The agency agreement

In 2011, the parties had entered into an agency agreement. The agreement provided that the agent was entitled to commission of sales by the principal to customers which involved an introduction or the assistance of the agent. The commission was stated to be 40% of the gross profit payable monthly in respect of all sales by the principal to the customer for the duration that the customer remained a customer of the principal. 

To enable the agent to know the commission to which it was entitled the principal was required by the agency agreement to provide monthly statements of sales to customers and the commission payable. If the agent agreed with the statement, the agency agreement provided that the agent would then issue an invoice. This right of the agent was underpinned by the right of inspection.

The arguments

The agent claimed that it had not been paid the commission to which it was entitled. It therefore applied for summary judgment for an order for specific performance that it be allowed to inspect the principal’s records and so verify its entitlement to commission. As part of its argument, the agent claimed that the records and accounts included those relating to the base costs of the sales as well as the invoices to customers as both categories of records were needed to check the calculations of gross profit and so of commission. 

The principal opposed the application for summary judgment. The basis of its defence was that the effect of the definition of “custom” in the agreement was such that the principal’s liability to pay commission and provide information and documents was limited to sales concluded by the agent or concluded by the agent with the assistance of the principal and – most importantly – given the competing constructions of the provisions in the agreement, it would be inappropriate of the agent to be given summary judgment. 


The court ruled against the agent.

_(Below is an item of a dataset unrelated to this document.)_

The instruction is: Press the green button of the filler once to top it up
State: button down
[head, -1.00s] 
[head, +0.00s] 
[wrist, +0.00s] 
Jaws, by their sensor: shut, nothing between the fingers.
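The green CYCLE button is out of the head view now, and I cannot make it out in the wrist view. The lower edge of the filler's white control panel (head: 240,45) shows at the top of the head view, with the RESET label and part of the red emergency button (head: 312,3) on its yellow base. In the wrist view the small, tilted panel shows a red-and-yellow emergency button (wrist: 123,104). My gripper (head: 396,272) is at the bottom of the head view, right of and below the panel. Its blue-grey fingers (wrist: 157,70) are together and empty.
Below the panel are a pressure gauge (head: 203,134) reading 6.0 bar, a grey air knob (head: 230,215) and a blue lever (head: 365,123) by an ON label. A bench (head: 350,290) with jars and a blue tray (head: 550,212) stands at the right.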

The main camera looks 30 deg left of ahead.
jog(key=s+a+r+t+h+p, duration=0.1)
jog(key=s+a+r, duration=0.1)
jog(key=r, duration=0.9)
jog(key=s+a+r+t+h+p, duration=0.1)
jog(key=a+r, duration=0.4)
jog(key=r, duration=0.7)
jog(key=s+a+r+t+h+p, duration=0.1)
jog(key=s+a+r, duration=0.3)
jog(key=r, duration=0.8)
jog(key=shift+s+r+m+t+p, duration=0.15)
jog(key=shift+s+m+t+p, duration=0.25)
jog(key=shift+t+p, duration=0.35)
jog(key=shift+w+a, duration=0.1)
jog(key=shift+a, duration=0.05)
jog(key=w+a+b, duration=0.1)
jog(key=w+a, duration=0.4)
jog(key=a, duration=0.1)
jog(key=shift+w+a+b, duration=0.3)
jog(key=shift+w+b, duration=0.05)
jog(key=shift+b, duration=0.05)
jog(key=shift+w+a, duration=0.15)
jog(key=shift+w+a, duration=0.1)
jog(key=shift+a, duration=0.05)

It was the view of the judge that the provisions in the agency agreement requiring each of the principal and agent to keep separate records and accounts of all sales of products was not suitable for determination on an application for summary judgment. 

The judge further ruled that the right of commercial agent under Regulation 12 of the Commercial Agents Regulation to information from the principal which an agent needed in order to check the amount of commission due was not determinative of how the contractual provision was to be interpreted. 

Take home points

1. It is likely that in this case, the agent was seeking a quick win in terms of the disclosure of information as to the commission as this might have resulted in:

1.1 a without prejudice offer of settlement from the principal; or

1.2 an order by the court to pay outstanding commission and so help the agent fund the litigation against the principal.

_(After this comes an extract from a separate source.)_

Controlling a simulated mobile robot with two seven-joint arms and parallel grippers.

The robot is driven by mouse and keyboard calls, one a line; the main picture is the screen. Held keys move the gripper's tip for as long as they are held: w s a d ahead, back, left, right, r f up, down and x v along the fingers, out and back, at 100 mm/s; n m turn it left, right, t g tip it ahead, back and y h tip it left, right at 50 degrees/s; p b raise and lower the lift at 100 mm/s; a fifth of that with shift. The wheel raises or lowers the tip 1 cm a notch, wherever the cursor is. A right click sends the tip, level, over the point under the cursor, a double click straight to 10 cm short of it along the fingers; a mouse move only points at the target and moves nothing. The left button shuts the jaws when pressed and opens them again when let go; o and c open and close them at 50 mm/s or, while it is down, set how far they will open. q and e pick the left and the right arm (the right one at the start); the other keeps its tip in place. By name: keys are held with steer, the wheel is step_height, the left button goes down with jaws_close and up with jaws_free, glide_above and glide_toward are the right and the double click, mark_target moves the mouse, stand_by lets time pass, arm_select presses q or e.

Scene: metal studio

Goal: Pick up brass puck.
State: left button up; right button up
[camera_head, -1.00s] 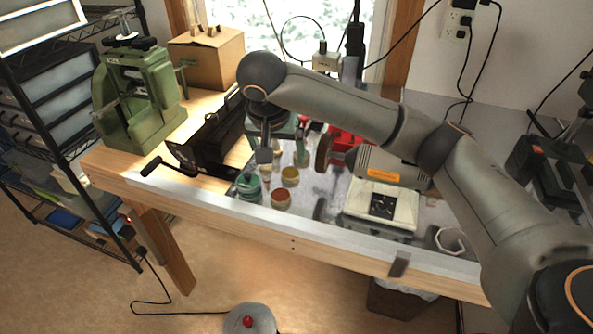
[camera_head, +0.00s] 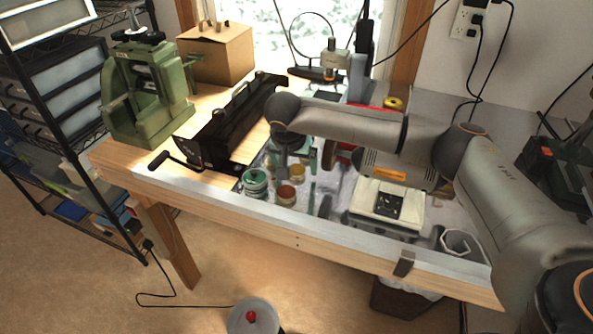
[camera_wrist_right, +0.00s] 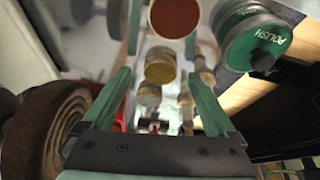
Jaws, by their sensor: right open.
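I cannot tell for sure which piece is the brass puck. A small round yellow-topped piece (camera_head: 297,173) stands on the bench among the jars, and it also shows in the right wrist view (camera_wrist_right: 160,73) between the finger lines. A similar tan piece (camera_wrist_right: 150,95) is close behind it. My right gripper (camera_head: 293,172) is over this group, partly hidden under my own arm. In the wrist view its teal fingers (camera_wrist_right: 160,80) are wide apart with nothing held between them. My left gripper is not in view.
A red-brown jar (camera_head: 286,195) and a green polish tin stack (camera_head: 255,183) stand close by. A brown wheel (camera_wrist_right: 45,130) is beside the left finger. A black crank-handled machine (camera_head: 225,130) is left, and a cream-topped device (camera_head: 387,205) is right. A yellow ring-like object (camera_head: 393,103) lies at the back.

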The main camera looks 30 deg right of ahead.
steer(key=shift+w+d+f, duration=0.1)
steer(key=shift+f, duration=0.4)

As such, the agent’s tactic was understandable.

2. It would seem that the agent did not seek to rebut the principal’s arguments. If so, there was always a risk that the judge would prefer the principal’s arguments over the agent’s arguments.

3. It is not clear from the judgment why the agent did not focus more on its entitlement under Regulation 12 of the Commercial Agents Regulations.

4. Equally why the agent did not seek to argue that failure to provide the information constituted a breach of statutory duty by the principal

5. If it is possible to do so, from the agent’s perspective an agency agreement should provide a clear contractual right to information as to sales and commission in order to avoid the issues of interpretation which bedevilled this particular application for summary judgment.  Further, a contractual right along these lines would go to bolster the statutory entitlement of an agent to the same information under the Commercial Agents Regulations.

6. But from the principal’s perspective, the way forward is clear – avoid including rights of inspection and provision of information in agency agreements so forcing the agent to rely on Regulation 12.